Rassemblement
"Pour un nouveau Parti socialiste"
La Sorbonne- 26 octobre 2002



Les signataires de l'appel " Pour un nouveau Parti Socialiste " organisaient la première journée de débat et d'échanges.
Discours de Julien Dray, député de l'Essonne


 
Chers camarades, chers amis,

Les Canadiens ont une expression qui me semble particulièrement bien caractériser ce que nous avons fait tout au long de cette journée : Ils diraient que nous avons " brassé la cage ". Ici on dit " secouer le cocotier ". Ce que nous sommes en train de faire est salutaire pour notre parti et pour la gauche. Car on ne peut construire un avenir solide, tracer des perspectives d'avenir, sans d'abord se remettre en question, sans analyser les causes profondes de notre échec.

Alors, pourquoi avons nous perdu le 21 avril ?

Tout d'abord par ce que la société a peur.

Chacun d'entre-nous se souvient des images et des moments forts de cette campagne : C'est un candidat qui sort du fond du trou parce qu'il donne une gifle à un gamin qui lui faisait les poches. C'est un Président qui a pour seul programme de surfer sur une actualité dramatique et qui ressuscite parce qu'il se fait cracher dessus. Ce sont ces images de gendarmes rompant leur obligation de réserve et manifestant et donnant encore plus de prégnance à cette idée que décidément " tout fout le camp ".

Et pendant cette campagne, nous avons été incapables de répondre, de rassurer, de montrer que nous pouvions vaincre les peurs par notre politique.

En 1997, nous avions dit " la première insécurité c'est le chômage ". C'était juste. Mais cela ne suffisait pas. Nous avons donné le sentiment tantôt de nier les problèmes, tantôt d'être acculés, le dos au mur, pris dans le tourbillon des événements, sans corpus idéologique pour comprendre et répondre aux situations nouvelles auxquelles nous étions confrontés.

Le PS a sous-estimé l'ampleur de la crise de civilisation dans laquelle nous plonge le libéralisme. Pour se développer, le libéralisme se nourrit du désordre, il a besoin de détruire les règles, les valeurs, comme il déjà supprimé les frontières. Jaurès parlait en son temps de la guerre, nous pourrions dire aujourd'hui avec lui que " le capitalisme porte en lui le désordre comme la nuée porte l'orage ".

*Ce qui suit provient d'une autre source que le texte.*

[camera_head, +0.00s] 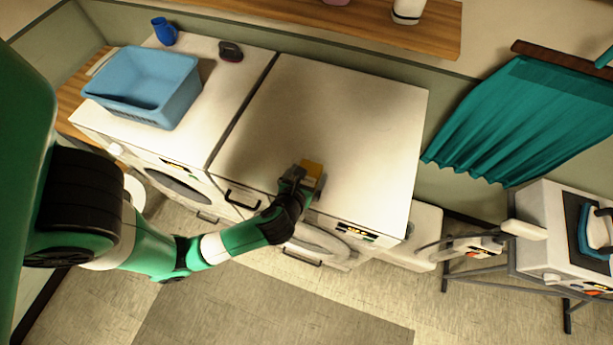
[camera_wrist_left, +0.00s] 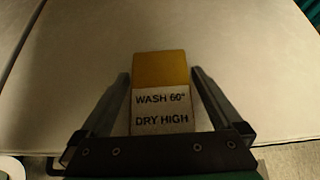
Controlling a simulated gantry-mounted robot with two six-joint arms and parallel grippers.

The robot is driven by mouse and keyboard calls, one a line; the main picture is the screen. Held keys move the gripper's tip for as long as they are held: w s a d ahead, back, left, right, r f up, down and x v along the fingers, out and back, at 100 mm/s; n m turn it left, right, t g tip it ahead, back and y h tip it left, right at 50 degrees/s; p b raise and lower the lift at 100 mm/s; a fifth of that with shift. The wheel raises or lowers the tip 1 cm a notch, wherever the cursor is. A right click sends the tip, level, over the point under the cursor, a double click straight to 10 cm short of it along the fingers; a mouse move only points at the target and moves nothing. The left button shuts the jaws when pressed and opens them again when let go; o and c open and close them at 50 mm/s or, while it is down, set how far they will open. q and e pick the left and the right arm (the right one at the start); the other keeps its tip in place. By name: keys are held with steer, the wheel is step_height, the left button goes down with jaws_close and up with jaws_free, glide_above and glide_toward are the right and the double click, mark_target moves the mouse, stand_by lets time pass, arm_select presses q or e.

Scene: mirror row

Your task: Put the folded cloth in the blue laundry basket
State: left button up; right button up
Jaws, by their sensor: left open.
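The folded cloth (camera_head: 313,170) looks like a small mustard-yellow block near the front of the right-hand machine's white top. In the left wrist view the cloth (camera_wrist_left: 160,68) has a pale part printed "WASH 60° DRY HIGH". My left gripper (camera_head: 302,181) is at the cloth. In the left wrist view its fingers (camera_wrist_left: 160,76) are open, one on each side of the cloth, with narrow gaps visible. The blue laundry basket (camera_head: 181,103) stands on the left-hand machine's top; no contents show inside. My right gripper is not in view.
A blue mug (camera_head: 164,31) and a small dark object (camera_head: 230,51) stand behind the basket. A wooden shelf (camera_head: 350,22) runs along the wall. A teal curtain (camera_head: 525,115) hangs at right, above an iron (camera_head: 598,232). The right-hand machine top (camera_head: 335,105) is otherwise clear.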

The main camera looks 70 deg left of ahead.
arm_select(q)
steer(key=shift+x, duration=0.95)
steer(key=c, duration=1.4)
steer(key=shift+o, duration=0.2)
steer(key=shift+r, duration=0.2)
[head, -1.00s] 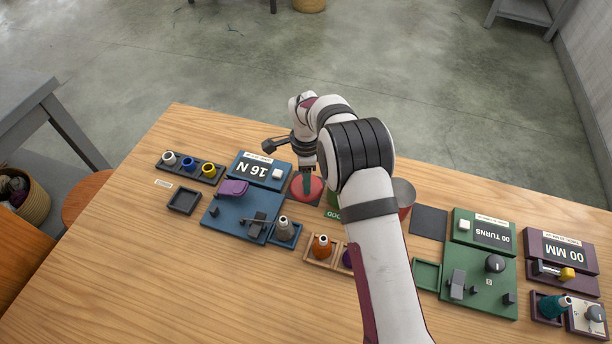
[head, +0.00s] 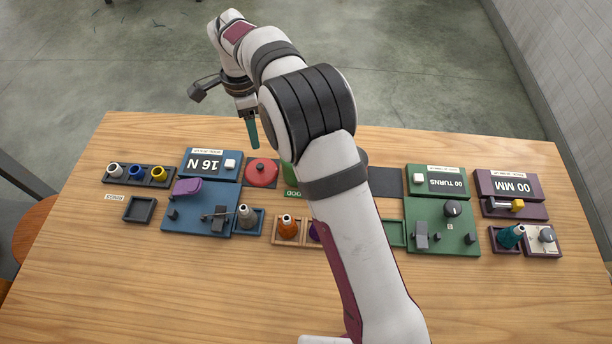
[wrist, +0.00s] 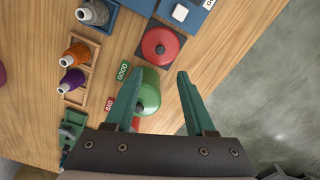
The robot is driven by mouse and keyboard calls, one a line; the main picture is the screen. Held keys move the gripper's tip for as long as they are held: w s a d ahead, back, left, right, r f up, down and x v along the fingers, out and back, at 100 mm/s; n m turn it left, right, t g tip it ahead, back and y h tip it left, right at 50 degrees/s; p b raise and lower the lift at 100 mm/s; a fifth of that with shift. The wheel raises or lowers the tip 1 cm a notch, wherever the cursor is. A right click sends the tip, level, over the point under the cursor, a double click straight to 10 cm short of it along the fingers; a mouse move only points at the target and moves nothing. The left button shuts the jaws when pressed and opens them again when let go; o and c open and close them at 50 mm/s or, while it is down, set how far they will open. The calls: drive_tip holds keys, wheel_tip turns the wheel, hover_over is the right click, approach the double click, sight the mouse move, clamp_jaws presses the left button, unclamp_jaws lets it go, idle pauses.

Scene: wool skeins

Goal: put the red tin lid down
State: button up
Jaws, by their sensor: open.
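The red tin lid (head: 262,172) is a round red disc with a dark knob, lying on a dark square pad (head: 247,181) beside the blue panel. It also shows in the wrist view (wrist: 161,46), apart from my fingers. My gripper (head: 253,132) is raised above the table near the lid, and in the wrist view its two green fingers (wrist: 154,95) are spread with nothing held between them. A green lid with a knob (wrist: 147,94) lies under the fingers; my arm hides most of it in the head view.
GOOD (wrist: 123,71) and BAD (wrist: 109,103) labels lie by the green lid. A blue panel reading 16 N (head: 205,163) stands left of the red lid, a green panel (head: 440,215) and purple panel (head: 510,185) to the right. Orange (head: 286,227) and grey (head: 246,216) cones stand in front. The front table is clear.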

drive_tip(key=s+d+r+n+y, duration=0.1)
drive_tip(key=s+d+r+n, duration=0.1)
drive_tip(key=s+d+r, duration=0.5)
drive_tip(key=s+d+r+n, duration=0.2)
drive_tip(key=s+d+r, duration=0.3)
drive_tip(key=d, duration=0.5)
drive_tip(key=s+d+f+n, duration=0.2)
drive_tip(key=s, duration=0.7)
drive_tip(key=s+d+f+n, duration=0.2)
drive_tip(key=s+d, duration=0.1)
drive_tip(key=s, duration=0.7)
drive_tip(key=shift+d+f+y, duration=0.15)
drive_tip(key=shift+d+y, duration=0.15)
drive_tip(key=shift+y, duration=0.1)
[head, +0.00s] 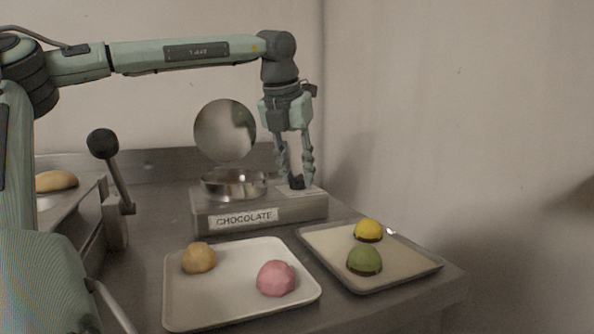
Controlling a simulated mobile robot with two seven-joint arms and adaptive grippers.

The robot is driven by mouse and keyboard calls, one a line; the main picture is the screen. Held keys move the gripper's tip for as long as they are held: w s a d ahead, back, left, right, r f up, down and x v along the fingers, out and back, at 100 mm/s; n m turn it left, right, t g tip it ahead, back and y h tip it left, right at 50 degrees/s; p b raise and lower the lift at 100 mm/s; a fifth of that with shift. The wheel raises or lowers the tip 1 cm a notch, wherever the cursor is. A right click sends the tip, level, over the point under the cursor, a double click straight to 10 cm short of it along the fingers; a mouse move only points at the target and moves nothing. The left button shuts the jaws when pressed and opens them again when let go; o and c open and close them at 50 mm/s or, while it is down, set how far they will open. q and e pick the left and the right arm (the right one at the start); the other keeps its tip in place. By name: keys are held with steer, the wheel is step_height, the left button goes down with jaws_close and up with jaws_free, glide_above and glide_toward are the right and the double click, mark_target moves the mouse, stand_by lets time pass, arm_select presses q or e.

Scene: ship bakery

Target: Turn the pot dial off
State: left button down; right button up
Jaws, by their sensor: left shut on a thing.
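The chocolate pot is a steel box (205,216) labelled "CHOCOLATE", with a round metal bowl (233,186) set in its top. A round shiny lid (225,131) stands raised behind the bowl. The dark pot dial (297,183) is on top of the box, to the right of the bowl. My left gripper (296,178) points down from above and is shut on the dial. The fingers partly cover the dial, so its setting cannot be read. My right gripper is not in view.
A white tray (210,315) with a tan ball and a pink ball lies in front of the pot. A second tray (400,272) holds a yellow and a green dome. A black-knobbed lever (103,143) rises at left. Walls close off the back and right.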

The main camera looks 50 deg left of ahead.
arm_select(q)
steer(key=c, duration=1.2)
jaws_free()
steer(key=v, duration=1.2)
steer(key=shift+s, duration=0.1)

Mais ne nous y trompons pas, ce désordre n'est que la surface des choses, une apparence car comme le dit Jean Paul Sartre " Le désordre est le meilleur serviteur de l'ordre établi ".

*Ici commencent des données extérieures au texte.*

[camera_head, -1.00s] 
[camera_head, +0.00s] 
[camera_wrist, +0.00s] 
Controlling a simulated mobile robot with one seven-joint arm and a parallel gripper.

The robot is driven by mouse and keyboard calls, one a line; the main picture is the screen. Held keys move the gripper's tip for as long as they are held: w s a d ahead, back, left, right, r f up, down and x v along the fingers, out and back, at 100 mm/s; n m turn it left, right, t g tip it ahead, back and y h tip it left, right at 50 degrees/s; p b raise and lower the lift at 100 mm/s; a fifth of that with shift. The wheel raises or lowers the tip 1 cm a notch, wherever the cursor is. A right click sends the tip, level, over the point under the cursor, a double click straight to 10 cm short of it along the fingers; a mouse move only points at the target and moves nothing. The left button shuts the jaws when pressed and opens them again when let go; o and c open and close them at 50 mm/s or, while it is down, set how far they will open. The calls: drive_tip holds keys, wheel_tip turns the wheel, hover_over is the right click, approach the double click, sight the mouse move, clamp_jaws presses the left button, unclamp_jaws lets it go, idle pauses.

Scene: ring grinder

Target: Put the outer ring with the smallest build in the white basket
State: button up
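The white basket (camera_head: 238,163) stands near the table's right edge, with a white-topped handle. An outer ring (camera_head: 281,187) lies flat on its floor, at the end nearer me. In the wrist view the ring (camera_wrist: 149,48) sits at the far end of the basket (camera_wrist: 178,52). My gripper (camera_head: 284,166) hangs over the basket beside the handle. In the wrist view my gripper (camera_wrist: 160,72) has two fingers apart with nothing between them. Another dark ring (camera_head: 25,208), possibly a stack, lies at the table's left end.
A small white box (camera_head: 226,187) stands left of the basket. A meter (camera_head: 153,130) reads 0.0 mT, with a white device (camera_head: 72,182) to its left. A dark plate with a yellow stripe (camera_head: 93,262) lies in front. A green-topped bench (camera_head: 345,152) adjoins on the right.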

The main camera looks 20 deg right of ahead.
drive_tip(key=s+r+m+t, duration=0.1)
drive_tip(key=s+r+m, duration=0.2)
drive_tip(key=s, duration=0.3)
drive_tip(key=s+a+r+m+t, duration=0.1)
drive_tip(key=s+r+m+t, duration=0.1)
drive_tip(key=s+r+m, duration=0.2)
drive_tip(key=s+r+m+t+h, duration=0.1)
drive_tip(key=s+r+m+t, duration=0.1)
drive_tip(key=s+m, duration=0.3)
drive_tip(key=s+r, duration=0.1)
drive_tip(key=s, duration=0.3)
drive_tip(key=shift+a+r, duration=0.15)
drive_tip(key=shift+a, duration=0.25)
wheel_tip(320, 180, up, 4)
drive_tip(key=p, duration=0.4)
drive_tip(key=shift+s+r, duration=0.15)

Et l'ordre qui s'impose, c'est celui de l'argent roi comme seule valeur de référence. L'argent roi qui s'affronte à toute résistance, à toute valeur, à toute idée qui pourrait tenter de se dresser sur son chemin.

Pour cela il dispose d'un formidable vecteur : la télévision telle qu'elle est aujourd'hui. Cette télévision où les images qui défilent installent l'idée que le travail n'a plus aucune utilité sociale, que l'émancipation de l'individu passe par le nombre de zéros de son compte en banque.

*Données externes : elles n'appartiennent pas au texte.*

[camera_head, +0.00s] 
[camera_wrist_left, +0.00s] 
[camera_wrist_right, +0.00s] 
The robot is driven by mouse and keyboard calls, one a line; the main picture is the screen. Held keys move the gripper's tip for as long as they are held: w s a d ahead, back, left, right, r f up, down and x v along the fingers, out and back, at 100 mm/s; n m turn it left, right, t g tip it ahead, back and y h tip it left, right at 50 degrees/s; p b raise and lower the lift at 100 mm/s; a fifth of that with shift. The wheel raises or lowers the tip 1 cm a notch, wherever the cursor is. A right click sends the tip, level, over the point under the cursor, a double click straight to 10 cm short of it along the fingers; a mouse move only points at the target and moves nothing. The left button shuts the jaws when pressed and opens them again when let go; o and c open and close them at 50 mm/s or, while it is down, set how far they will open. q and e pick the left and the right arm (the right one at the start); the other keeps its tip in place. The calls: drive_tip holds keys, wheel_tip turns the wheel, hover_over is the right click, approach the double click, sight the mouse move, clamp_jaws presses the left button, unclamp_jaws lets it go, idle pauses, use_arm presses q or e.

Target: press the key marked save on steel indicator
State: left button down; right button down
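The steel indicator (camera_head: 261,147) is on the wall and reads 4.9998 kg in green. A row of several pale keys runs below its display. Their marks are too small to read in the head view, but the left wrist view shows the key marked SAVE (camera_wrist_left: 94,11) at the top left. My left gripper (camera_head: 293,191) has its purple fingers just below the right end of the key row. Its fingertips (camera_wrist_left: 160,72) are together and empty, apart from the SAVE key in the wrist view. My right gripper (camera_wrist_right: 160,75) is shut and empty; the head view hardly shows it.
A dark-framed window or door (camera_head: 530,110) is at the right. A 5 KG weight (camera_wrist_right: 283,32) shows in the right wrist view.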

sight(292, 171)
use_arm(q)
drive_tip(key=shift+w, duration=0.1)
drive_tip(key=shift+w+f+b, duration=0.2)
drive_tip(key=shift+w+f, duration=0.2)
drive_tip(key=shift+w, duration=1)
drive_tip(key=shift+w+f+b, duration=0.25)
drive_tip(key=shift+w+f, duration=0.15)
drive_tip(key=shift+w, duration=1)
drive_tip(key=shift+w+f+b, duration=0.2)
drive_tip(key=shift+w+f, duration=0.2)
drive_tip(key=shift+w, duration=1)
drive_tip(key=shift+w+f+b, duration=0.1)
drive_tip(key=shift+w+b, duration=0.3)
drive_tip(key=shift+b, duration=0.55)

Ce triomphe de l'argent roi percute de plein fouet des évolutions lourdes de société. Ces évolutions lourdes, c'est d'abord la civilisation urbaine qui s'installe comme modèle dominant. C'est aussi une crise du modèle patriarcal lié à l'émancipation des femmes, à la place nouvelle du respect des enfants, à l'élévation globale du niveau culturel de la société, le point nodal de cette crise étant la mutation de la cellule familiale.

Evidemment, ceux qui vivent le plus mal ces bouleversements, ce sont ceux qui ont le moins, car ils n'ont pas les moyens de se protéger, d'inventer des solutions nouvelles. Les plus vulnérables, ce sont encore et toujours, ceux qui vivent dans les barres HLM.

Cela, le PS ne l'a pas compris. D'ailleurs comment aurait-il pu le comprendre quand on sait combien notre parti a de militants dans les quartiers ? Comment aurait-il pu le comprendre lorsque, pour désigner ceux qui habitent les quartiers dits " difficiles ", il dit trop souvent " ces gens-là " ?

Nous n'avons pas pu comprendre cette souffrance car nous n'étions pas avec eux, avec les nôtres, au quotidien. Dire aujourd'hui qu'il faut nous construire un " Parti populaire et de masse " n'est donc pas une simple référence à l'histoire, c'est au contraire une exigence de modernité.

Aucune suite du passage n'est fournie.